Problème juridique : Dans la mesure où le pouvoir réglementaire pouvait ainsi agir dans
le domaine de la loi, la question se posait de savoir s’il était soumis au respect des principes
généraux du droit dégagés par la jurisprudence du Conseil d’État, alors qu’il est admis que ces
principes, s’ils s’imposent au pouvoir réglementaire, n’ont pas de force contraignante à
l’égard du législateur qui peut donc y déroger, dès lors qu’il le fait expressément.

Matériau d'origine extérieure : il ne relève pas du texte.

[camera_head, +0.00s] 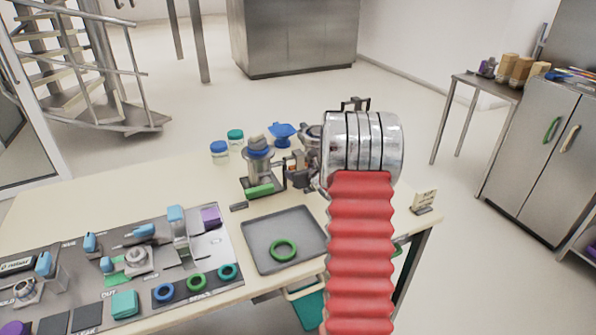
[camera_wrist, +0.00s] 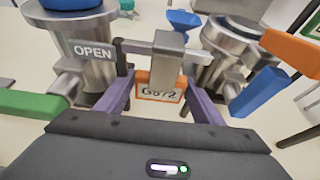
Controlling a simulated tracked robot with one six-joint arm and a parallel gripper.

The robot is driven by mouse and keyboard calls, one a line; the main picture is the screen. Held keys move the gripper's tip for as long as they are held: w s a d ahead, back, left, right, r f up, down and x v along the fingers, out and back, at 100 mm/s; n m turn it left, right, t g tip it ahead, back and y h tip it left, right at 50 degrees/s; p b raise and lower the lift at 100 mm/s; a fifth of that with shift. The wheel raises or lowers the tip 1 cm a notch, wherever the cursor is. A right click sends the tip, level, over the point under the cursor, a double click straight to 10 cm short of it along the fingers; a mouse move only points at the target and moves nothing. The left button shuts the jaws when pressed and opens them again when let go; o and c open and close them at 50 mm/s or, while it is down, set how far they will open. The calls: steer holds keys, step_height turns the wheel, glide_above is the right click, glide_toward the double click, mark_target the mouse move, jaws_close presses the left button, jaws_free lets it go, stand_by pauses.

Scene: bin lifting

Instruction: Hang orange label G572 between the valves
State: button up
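The orange label G572 (camera_wrist: 144,96) is in the middle of the wrist view, its lower text partly readable. A grey upright block (camera_wrist: 168,58) covers part of its upper face. My gripper (camera_wrist: 159,84) has its two purple fingers at the label's left and right edges, filling the gap between them.
An OPEN sign (camera_wrist: 93,52) is by the left valve. Green (camera_wrist: 30,105), blue (camera_wrist: 256,93) and orange (camera_wrist: 290,47) bars flank the gripper closely. On the table, a grey tray (camera_head: 262,232) holds a green ring (camera_head: 284,251). A small sign (camera_head: 424,201) stands at the right edge.

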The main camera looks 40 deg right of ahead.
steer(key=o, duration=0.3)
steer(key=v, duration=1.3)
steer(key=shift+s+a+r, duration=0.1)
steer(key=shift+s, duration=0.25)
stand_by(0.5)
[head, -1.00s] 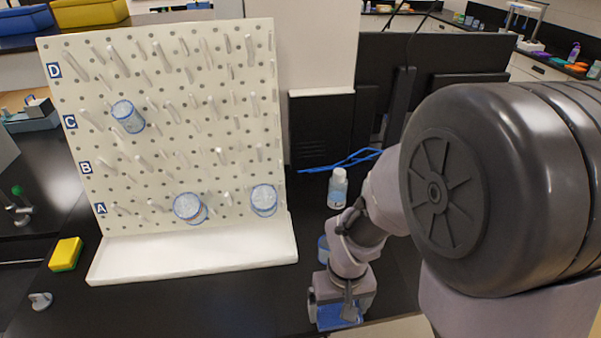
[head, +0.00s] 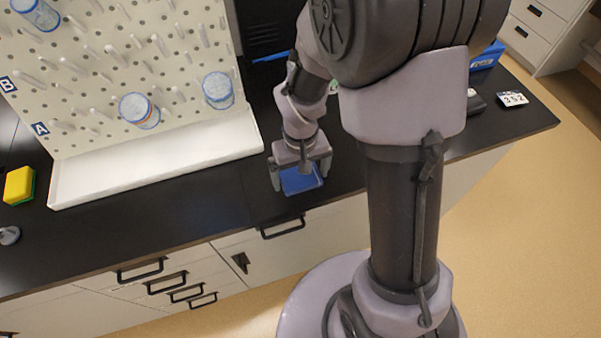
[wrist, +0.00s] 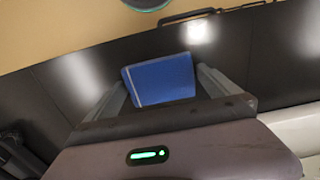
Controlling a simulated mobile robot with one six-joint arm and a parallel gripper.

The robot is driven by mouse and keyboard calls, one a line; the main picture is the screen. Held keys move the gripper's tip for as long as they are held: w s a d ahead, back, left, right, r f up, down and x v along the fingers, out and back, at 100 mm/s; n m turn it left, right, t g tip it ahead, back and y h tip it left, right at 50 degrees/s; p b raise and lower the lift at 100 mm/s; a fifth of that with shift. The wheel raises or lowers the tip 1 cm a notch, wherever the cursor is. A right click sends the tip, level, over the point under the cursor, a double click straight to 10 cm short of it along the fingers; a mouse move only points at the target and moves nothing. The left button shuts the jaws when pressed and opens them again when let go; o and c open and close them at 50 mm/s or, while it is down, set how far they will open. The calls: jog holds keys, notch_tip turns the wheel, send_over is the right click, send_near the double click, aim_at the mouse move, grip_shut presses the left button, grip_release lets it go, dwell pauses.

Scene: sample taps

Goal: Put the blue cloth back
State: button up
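The blue cloth (head: 302,181) is a small folded rectangle at the front edge of the black counter. My gripper (head: 300,174) is over it, pointing down, with its fingers spread on either side of the cloth. In the wrist view the cloth (wrist: 160,80) shows between the two fingertips, with a pale line along its left edge. The fingers look open; I cannot tell whether they touch the cloth. My gripper hides part of the cloth in the head view.
A white pegboard (head: 120,60) with a tray base (head: 160,165) stands left, holding several blue-tinted containers, such as one (head: 218,90) at right. A yellow sponge (head: 19,185) lies far left. Drawers (head: 170,285) are below the counter. A number card (head: 512,99) lies right.

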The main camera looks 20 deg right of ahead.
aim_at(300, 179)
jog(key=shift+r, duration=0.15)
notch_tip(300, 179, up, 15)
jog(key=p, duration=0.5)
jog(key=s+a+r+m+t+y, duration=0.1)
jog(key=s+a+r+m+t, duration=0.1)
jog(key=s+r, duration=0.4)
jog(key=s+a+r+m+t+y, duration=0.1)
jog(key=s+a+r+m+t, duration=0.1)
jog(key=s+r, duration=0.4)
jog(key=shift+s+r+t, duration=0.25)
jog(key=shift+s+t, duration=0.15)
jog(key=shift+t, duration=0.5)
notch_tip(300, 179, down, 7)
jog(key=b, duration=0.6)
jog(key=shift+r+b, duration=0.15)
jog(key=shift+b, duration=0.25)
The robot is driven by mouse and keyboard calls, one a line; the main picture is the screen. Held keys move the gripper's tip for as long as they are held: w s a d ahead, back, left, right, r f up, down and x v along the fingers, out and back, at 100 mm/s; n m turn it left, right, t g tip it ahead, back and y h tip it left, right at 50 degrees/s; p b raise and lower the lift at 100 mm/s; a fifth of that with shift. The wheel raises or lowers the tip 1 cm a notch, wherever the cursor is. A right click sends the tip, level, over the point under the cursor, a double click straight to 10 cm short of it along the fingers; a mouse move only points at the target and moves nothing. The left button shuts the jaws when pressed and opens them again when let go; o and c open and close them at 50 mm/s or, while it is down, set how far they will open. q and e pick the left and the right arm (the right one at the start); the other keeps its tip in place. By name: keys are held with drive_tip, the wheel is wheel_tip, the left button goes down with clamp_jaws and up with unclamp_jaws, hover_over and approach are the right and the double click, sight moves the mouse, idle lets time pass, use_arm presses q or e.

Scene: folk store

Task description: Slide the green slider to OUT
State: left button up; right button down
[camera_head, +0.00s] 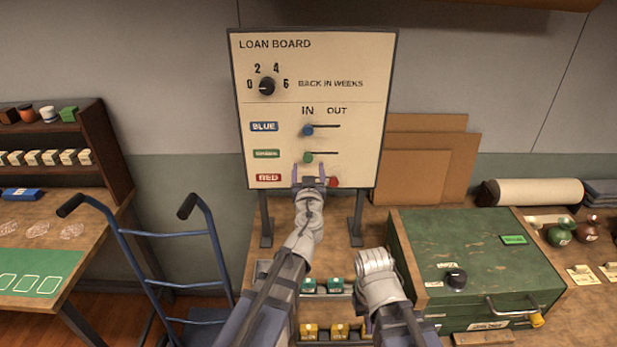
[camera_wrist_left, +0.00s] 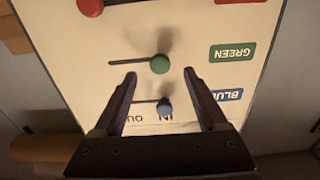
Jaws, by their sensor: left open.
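The loan board (camera_head: 355,115) stands upright on the bench. Its green slider (camera_head: 308,157) sits at the left end of its slot, under IN; the slot runs right toward OUT. In the left wrist view, which is upside down, the green slider (camera_wrist_left: 160,64) shows between the fingertips. My left gripper (camera_head: 309,170) is open and empty in front of the board, just below the green slider in the head view. Contact with the knob cannot be told. My right gripper (camera_head: 368,324) is low over the bench, mostly hidden behind its own arm.
The blue slider (camera_head: 308,131) is at IN, above the green one. The red slider (camera_head: 334,182) is at the OUT side, below. A dial (camera_head: 267,86) is higher up. A green box (camera_head: 475,255) stands right, and a blue hand truck (camera_head: 165,232) left.

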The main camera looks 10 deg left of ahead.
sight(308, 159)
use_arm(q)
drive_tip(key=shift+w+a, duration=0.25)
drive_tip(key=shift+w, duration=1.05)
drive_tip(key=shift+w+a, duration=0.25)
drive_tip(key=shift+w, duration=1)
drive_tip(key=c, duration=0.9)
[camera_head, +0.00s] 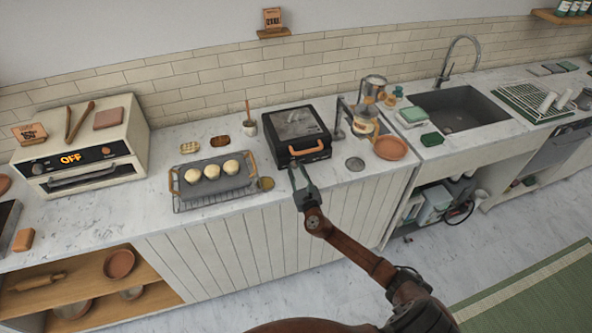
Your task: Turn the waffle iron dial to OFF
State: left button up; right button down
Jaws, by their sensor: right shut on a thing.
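The waffle iron (296,124) is a black box with a closed lid and a wooden handle (307,150) along its front, standing on the marble counter. My right gripper (298,168) reaches up from the lower right to the iron's front left edge, just below the handle. It is shut on the dial at the front of the iron. The dial is small and mostly hidden between the fingers, so its setting cannot be read. My left gripper is out of view.
A rack with a dark tray of dough balls (211,172) stands left of the iron, with a small cup (265,183) beside it. A toaster oven (85,150) showing OFF is farther left. A terracotta plate (391,148) and sink (462,110) lie to the right.

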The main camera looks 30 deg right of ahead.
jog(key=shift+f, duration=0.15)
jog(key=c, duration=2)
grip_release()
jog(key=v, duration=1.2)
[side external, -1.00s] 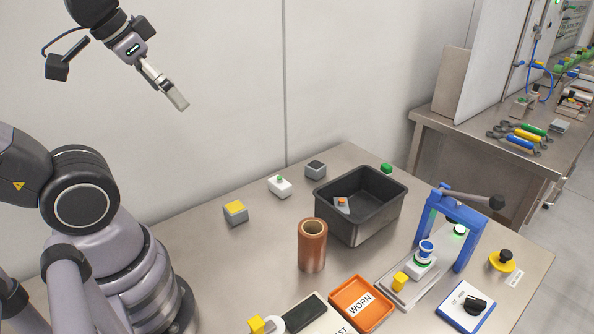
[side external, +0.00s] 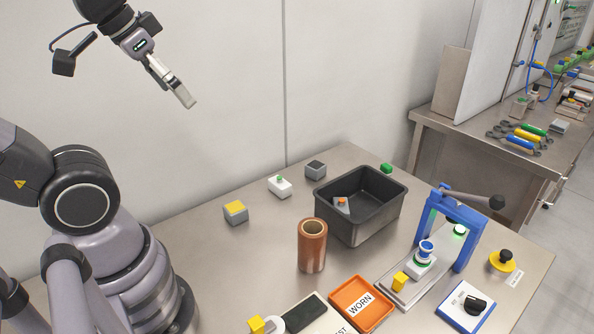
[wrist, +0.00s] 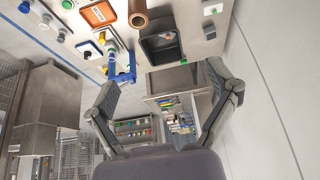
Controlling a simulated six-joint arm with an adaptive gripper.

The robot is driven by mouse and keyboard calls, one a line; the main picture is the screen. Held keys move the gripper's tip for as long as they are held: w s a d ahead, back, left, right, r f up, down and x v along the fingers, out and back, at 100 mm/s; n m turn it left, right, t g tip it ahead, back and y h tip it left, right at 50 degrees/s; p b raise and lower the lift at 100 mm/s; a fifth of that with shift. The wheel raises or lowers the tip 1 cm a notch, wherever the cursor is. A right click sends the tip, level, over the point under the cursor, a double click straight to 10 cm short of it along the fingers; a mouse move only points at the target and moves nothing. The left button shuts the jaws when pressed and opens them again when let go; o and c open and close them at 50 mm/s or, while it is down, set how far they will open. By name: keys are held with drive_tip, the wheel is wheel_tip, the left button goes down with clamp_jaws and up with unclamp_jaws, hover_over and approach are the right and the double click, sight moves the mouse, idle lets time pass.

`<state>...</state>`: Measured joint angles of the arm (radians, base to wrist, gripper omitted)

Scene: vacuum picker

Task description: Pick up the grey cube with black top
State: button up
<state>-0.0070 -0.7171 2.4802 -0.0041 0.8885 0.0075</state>
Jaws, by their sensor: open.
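The grey cube with black top (side external: 316,170) sits on the steel table near its back edge, just behind and left of the dark bin. In the wrist view it appears as a small grey block (wrist: 209,31) beside the bin. My gripper (side external: 184,96) is high above the table at upper left, well away from the cube. The wrist view shows my gripper (wrist: 162,76) with its fingers spread wide and nothing between them.
The dark bin (side external: 344,225) holds a grey piece with an orange top. A white block with a green button (side external: 279,186) and a yellow-topped grey cube (side external: 236,212) stand left of the cube. A copper cylinder (side external: 312,250) stands in front. A wall rises behind.

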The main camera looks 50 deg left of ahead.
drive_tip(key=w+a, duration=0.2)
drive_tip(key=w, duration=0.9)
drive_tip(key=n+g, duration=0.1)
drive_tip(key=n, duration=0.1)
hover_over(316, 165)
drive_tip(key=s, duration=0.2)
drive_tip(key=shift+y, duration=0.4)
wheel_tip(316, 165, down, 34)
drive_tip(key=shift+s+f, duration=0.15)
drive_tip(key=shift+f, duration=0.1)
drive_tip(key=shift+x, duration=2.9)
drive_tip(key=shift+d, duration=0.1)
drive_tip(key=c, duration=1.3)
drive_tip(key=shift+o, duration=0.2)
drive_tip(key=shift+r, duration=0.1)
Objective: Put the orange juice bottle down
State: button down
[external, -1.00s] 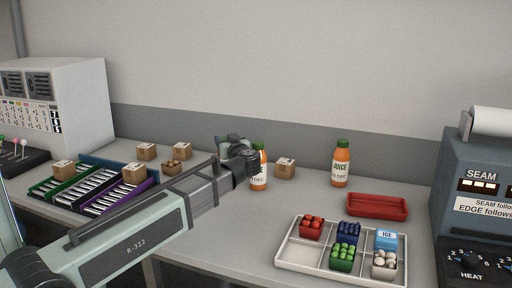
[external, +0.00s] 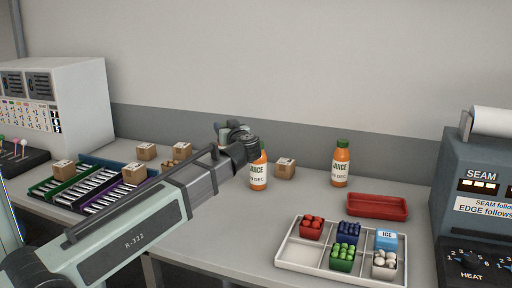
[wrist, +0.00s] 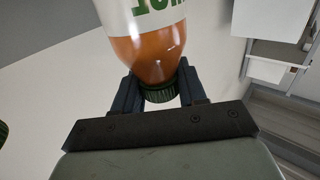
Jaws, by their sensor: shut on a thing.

Solution : Le Conseil d’État a jugé que le pouvoir réglementaire agissant sur le fondement
du sénatus-consulte de 1854 était "tenu de respecter d’une part les dispositions des lois
applicables dans les territoires d’outre-mer, d’autre part les principes généraux du droit qui,
résultant notamment du préambule de la Constitution, s’imposent à toute autorité
réglementaire même en l’absence de dispositions législatives".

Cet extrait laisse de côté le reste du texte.